Shaul Shimon Deutsch's writes on page 85 of the 2nd volume of the "Larger than life: The life and times of the Lubavitcher Rebbe Rabbi Menachem Mendel Schneerson":

Dr. Michael (Michoel) Wilensky was the son of one of the most famous Chabad Chasidim. His father, Rabbi Chaim Ber Wilensky of Kremenchug, was considered one of the greatest minds in the area of Chasidic thought. He was known as one of the "Berelach" of Kremenchug. This was a phrase coined for a few great Chasidic scholars who were all named Ber who all lived in Kremenchug. The fifth Lubavitcher Rebbe, the Rebbe RaShaB said of Chaim Ber Wilensky that "he was capable of giving twenty-one explanations on the mystical concept of Ein Sof.

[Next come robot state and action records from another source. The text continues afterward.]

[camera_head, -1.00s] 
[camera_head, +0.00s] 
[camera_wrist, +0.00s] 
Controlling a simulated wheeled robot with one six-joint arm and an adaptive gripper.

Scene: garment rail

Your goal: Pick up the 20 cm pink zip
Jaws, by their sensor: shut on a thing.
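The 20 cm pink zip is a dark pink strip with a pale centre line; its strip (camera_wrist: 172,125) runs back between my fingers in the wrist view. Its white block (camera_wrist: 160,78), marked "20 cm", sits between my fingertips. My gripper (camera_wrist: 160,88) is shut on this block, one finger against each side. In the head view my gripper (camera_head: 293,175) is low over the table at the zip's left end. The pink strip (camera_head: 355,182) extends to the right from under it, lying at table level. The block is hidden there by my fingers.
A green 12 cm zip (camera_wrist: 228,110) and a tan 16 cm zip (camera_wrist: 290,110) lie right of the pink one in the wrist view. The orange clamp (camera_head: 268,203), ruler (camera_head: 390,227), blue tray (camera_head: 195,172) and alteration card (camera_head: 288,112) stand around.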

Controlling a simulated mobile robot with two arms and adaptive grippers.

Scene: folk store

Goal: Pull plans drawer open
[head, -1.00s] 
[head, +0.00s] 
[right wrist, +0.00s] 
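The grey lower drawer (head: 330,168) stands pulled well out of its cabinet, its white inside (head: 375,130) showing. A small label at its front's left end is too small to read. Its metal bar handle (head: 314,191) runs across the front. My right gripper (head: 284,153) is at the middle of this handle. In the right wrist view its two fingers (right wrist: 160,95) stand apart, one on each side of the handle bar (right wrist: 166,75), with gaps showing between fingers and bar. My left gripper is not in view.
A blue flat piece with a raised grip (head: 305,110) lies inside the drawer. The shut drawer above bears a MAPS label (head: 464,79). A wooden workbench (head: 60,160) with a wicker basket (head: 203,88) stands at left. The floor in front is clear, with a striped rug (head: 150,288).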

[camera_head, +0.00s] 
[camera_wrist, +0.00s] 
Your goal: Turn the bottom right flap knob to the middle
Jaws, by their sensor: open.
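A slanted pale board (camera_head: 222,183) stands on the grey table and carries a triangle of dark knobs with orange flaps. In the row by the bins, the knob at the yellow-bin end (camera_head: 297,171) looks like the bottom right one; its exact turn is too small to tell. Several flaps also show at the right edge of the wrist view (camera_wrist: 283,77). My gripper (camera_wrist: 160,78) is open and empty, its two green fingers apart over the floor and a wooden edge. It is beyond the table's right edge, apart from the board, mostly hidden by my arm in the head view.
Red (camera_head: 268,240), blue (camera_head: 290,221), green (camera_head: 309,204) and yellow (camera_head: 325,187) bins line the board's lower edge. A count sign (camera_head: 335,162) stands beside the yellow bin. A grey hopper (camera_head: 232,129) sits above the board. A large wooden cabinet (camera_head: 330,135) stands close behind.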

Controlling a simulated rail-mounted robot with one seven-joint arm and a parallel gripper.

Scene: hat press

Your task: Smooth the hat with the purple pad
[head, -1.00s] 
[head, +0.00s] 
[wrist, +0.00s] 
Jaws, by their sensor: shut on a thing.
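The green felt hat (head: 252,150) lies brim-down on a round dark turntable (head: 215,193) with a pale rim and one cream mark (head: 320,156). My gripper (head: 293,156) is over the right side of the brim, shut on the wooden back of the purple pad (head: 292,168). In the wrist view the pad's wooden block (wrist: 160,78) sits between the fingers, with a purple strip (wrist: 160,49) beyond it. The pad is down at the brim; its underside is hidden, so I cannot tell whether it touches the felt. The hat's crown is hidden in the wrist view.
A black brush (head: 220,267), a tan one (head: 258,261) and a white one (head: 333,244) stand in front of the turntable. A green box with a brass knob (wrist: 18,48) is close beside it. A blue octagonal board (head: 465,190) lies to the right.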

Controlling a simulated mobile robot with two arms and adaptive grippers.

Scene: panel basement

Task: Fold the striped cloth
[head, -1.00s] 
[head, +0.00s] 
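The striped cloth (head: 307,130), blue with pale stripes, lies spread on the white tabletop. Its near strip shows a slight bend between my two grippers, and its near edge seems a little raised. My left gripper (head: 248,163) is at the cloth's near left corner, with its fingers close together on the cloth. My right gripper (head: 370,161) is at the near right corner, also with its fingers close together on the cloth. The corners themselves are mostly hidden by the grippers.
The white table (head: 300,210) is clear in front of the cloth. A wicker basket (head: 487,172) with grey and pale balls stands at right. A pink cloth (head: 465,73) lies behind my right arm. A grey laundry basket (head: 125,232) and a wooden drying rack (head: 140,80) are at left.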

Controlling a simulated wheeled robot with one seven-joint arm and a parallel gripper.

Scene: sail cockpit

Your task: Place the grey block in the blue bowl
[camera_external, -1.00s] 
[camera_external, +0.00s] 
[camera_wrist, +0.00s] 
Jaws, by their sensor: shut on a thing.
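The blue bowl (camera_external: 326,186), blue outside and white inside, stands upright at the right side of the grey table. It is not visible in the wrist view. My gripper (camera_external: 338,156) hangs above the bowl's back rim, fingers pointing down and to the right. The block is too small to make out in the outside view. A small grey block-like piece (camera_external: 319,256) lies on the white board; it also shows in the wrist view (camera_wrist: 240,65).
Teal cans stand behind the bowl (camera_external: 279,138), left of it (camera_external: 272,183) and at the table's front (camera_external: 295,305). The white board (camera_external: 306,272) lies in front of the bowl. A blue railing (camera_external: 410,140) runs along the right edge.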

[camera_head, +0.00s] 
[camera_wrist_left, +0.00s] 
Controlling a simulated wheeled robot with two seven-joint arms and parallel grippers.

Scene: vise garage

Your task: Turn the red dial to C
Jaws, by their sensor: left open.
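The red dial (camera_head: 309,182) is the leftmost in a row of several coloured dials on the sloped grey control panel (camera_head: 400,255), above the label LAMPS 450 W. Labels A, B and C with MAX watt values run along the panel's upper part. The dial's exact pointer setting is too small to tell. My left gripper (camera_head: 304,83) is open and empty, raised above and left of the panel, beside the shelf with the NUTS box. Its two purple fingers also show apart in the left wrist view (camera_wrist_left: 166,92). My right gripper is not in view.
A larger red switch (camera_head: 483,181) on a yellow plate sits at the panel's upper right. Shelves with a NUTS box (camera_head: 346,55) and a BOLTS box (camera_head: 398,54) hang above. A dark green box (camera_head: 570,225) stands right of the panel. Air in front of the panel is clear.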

Chaim Ber had a son named Michoel. In his youth, Michoel studied at a Chabad yeshiva. However, he wanted a secular education and entered the university. He received his doctorate from the University of Berne in 1912 and went on to specialize in mathematics at the University of Kazan, Russia. After the 1917 Revolution, he settled in Odessa. There, his interest in Jewish studies was aroused by Chaim Nachman Bialik, and he worked on the staff of Tarbut until 1920.


Staff of Dvir Publishing in Odessa, MW #18, Chaim Nahum Bialik #7

In 1921, Michoel managed to leave Communist Russia for Berlin, along with a group of Jewish intellectuals headed by Chaim Nachman Bialik. In Berlin, he worked for Bialik at the Dvir Publishing Company.


A group of Russian Jews in Berlin after they left with Bialik, MW#29, Chaim Nahum Bialik #24

While in Berlin, he edited Abraham Ibin Ezra's grammatical works, Safah Berurah and Moznayim. He contributed articles to historical journals and to the German Jewish Encyclopedia and worked with the Verein zur Gruendung einer Akademie fuer die Wissenschaft des Judentums. His principal accomplishment in Berlin was the publication, in 1929, of Jonah ibn Gnach's Sefer Ha- Rikimah. (The Sefer Rikimah was published by Wilensky in Berlin. Volume I was published in 1929 and Volume II in 1931. It was republished after Wilensky's death. With the help and advice of the Rebbe, Dr. Shimon Bernstein edited and republished the book in Jerusalem, in 1964. The title page of Sefer Ha-Rikimah lists Dr. Wilensky's address as the same one as provided by the Rebbe on his registration records at the University.)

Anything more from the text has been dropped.